**WHAT THE EXERCISE ASKS:** Write every line of the material out exactly as shown.
○ ○ ○ ○ ○
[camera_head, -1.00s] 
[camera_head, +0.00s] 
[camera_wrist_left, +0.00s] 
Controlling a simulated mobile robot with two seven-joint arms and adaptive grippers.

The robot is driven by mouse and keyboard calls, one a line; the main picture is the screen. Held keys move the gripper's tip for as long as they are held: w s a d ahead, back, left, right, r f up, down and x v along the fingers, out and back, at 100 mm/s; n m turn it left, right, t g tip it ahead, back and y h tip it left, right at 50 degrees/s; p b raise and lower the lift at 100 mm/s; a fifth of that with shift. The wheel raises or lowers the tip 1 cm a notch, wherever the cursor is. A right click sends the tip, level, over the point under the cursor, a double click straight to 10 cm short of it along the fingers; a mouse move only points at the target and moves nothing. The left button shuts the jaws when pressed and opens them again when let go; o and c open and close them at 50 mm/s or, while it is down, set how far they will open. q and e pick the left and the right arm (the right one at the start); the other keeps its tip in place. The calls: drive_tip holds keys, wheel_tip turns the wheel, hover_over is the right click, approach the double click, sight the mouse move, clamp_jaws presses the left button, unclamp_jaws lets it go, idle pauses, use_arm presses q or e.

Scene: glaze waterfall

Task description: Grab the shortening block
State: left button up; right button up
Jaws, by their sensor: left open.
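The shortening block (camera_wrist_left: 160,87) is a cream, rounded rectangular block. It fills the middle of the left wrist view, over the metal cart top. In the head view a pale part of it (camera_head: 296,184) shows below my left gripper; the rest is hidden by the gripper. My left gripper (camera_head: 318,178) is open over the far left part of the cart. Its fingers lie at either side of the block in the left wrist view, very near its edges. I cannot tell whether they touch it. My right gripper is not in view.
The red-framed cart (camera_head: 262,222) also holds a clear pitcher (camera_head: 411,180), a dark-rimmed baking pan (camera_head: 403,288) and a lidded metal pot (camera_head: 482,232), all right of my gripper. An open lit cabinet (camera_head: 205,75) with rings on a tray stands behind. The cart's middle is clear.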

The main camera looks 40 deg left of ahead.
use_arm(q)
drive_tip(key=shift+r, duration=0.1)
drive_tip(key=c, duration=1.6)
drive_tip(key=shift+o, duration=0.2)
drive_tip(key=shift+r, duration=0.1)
○ ○ ○ ○ ○
**WORKED ANSWER:**
[camera_head, -1.00s] 
[camera_head, +0.00s] 
[camera_wrist_left, +0.00s] 
Controlling a simulated mobile robot with two seven-joint arms and adaptive grippers.

The robot is driven by mouse and keyboard calls, one a line; the main picture is the screen. Held keys move the gripper's tip for as long as they are held: w s a d ahead, back, left, right, r f up, down and x v along the fingers, out and back, at 100 mm/s; n m turn it left, right, t g tip it ahead, back and y h tip it left, right at 50 degrees/s; p b raise and lower the lift at 100 mm/s; a fifth of that with shift. The wheel raises or lowers the tip 1 cm a notch, wherever the cursor is. A right click sends the tip, level, over the point under the cursor, a double click straight to 10 cm short of it along the fingers; a mouse move only points at the target and moves nothing. The left button shuts the jaws when pressed and opens them again when let go; o and c open and close them at 50 mm/s or, while it is down, set how far they will open. q and e pick the left and the right arm (the right one at the start); the other keeps its tip in place. The calls: drive_tip holds keys, wheel_tip turns the wheel, hover_over is the right click, approach the double click, sight the mouse move, clamp_jaws presses the left button, unclamp_jaws lets it go, idle pauses, use_arm presses q or e.

Scene: glaze waterfall

Task description: Grab the shortening block
State: left button up; right button up
Jaws, by their sensor: left open.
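The shortening block (camera_wrist_left: 160,87) is a cream, rounded rectangular block. It fills the middle of the left wrist view, over the metal cart top. In the head view a pale part of it (camera_head: 296,184) shows below my left gripper; the rest is hidden by the gripper. My left gripper (camera_head: 318,178) is open over the far left part of the cart. Its fingers lie at either side of the block in the left wrist view, very near its edges. I cannot tell whether they touch it. My right gripper is not in view.
The red-framed cart (camera_head: 262,222) also holds a clear pitcher (camera_head: 411,180), a dark-rimmed baking pan (camera_head: 403,288) and a lidded metal pot (camera_head: 482,232), all right of my gripper. An open lit cabinet (camera_head: 205,75) with rings on a tray stands behind. The cart's middle is clear.

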The main camera looks 40 deg left of ahead.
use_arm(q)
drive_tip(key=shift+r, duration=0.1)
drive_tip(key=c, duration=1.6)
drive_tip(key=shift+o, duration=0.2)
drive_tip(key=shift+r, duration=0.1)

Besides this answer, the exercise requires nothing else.